Even in the consumer space, things were different once. PalmOS used flat databases instead of hierarchical files: records and categories rather than directories and subdirectories. It turns out files and folders aren’t the only way to organize information; they’re just the way we happened to standardize on.
And what about BASIC? Those early home computers that booted directly into a programming environment. Type 10 PRINT "HELLO" and you’re programming. Type RUN and you’re executing. Was that an operating system? It managed hardware. It provided abstractions. It let you run programs. The line is blurrier than the textbooks would normally admit.
These weren’t failed experiments. They were different answers to the same fundamental questions. They showed that the abstractions we take for granted are choices, not inevitabilities.
What University Didn’t Teach Me#
I studied computer science. And I remember studying Operating Systems and related topics, and learned decently about many concepts. I used some libraries, built a shell, some network code, a custom scheduler for the Linux Kernel, some bootloading routines, among other things. I read Tanenbaum and Silberschatz, studied the Linux Kernel Unleashed among others and I could explain virtual memory, describe process scheduling algorithms, and diagram the layers of a filesystem. It was fun.
I learned so many concepts, and was able to explain them. I could go to a whiteboard and describe them, and I would devote a lot of time in the practice lab building some of these pieces. But I never had the chance to build something I could feel as a full operating system, even if minimal, even if just conceptual.
So, what is an operating system? Years ago, I stumbled across a project called ECMAchine. It’s a toy operating system implemented in JavaScript, running in the browser, with a user interface inspired by Lisp. A shell, a filesystem, processes, etc. All the familiar concepts implemented from scratch in a few hundred lines of code. If you haven’t yet, you should go try it.
This system does not operate over the metal, but on top of your current operating system. This could be understood as a limitation, but I don’t think so because the hardware was never the point. The point is the abstractions themselves: how they fit together, why they’re shaped the way they are, what decisions you face when building them. Running on top of another OS strips away the noise. No device drivers, no interrupts, no memory-mapped I/O. Just the pure conceptual skeleton: here is a filesystem, here is a process, here is a shell. This is what an operating system is, beneath all the implementation details.
So I analyzed the project and here I see some of these concepts stripped to their essence. No distractions. Just code you could read in an afternoon. The abstractions laid bare.
A filesystem isn’t mystical. It’s a tree of nodes with names and contents. A process isn’t magic. It’s a block of code that runs. A shell isn’t sorcery. It’s a loop: read, evaluate, print, then repeat.
I’ve been fascinated by Lisp for years. Not just as a language, but as a philosophy. Lisp blurs lines. Code is data. Data is code. The REPL isn’t a debugging tool: it’s a way of being. You don’t write a program and then run it; you grow a program while it runs.

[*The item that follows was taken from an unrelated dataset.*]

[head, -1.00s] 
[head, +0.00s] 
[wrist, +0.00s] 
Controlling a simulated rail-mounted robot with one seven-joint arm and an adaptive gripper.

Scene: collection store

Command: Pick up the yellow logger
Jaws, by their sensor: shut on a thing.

The Lisp Machines we talked about in the previous article understood this. When your environment is interactive, when your data structures are visible, when you can modify anything while it executes... “Operating System” and “Application” start to feel like arbitrary distinctions. Where does the language end and the OS begin?
Building an OS in Lisp isn’t just an exercise. It’s a way of experiencing what those engineers in the 70s discovered: that the boundary between using a computer and programming it can dissolve entirely.
The Experiment#
Following the inspiration of ECMAchine, this series builds a toy operating system inside a Common Lisp REPL. Not a real OS: we’re not writing boot loaders or device drivers. Something more like a thought experiment made concrete.
We’ll encounter each of the fundamental abstractions:
- The interface comes first: a REPL that accepts commands, the conversation between human and machine.
- Storage follows: a virtual filesystem, trees of nodes, persistence across sessions.
- Concurrency appears: background tasks, threads, the challenge of things happening at once.
- Memory hides beneath: Lisp handles this, but we’ll see it surface when we think about object identity and persistence.
- Processes emerge implicitly: each command dispatch, each spawned thread.
The code will be simple. Intentionally so. This isn’t about building something production-ready. It’s about seeing the patterns clearly, understanding why the abstractions exist, experiencing the design decisions firsthand.
Every operating system is an answer to the question: “How should a human use a computer?” We’re going to build our own answer.